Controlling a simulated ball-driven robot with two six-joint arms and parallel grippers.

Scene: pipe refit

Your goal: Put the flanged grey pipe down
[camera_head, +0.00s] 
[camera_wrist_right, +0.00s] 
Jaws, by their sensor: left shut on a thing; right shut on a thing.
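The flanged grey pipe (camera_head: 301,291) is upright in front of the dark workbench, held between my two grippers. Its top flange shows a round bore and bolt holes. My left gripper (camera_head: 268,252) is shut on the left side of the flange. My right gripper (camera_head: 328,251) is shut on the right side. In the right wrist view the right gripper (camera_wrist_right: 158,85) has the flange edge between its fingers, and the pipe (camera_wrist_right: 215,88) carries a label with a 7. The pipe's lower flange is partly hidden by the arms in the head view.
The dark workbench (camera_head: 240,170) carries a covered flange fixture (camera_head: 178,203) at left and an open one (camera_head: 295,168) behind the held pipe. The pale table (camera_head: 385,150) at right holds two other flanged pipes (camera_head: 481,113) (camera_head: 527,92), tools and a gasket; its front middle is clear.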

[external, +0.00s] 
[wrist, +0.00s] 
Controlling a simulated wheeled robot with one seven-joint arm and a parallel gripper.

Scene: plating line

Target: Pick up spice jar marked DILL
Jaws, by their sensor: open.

•••••

# Request
Exact copies of all the records are required.

# Task solution
Controlling a simulated ball-driven robot with two six-joint arms and parallel grippers.

Scene: pipe refit

Your goal: Put the flanged grey pipe down
[camera_head, +0.00s] 
[camera_wrist_right, +0.00s] 
Jaws, by their sensor: left shut on a thing; right shut on a thing.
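The flanged grey pipe (camera_head: 301,291) is upright in front of the dark workbench, held between my two grippers. Its top flange shows a round bore and bolt holes. My left gripper (camera_head: 268,252) is shut on the left side of the flange. My right gripper (camera_head: 328,251) is shut on the right side. In the right wrist view the right gripper (camera_wrist_right: 158,85) has the flange edge between its fingers, and the pipe (camera_wrist_right: 215,88) carries a label with a 7. The pipe's lower flange is partly hidden by the arms in the head view.
The dark workbench (camera_head: 240,170) carries a covered flange fixture (camera_head: 178,203) at left and an open one (camera_head: 295,168) behind the held pipe. The pale table (camera_head: 385,150) at right holds two other flanged pipes (camera_head: 481,113) (camera_head: 527,92), tools and a gasket; its front middle is clear.

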[external, +0.00s] 
[wrist, +0.00s] 
Controlling a simulated wheeled robot with one seven-joint arm and a parallel gripper.

Scene: plating line

Target: Pick up spice jar marked DILL
Jaws, by their sensor: open.

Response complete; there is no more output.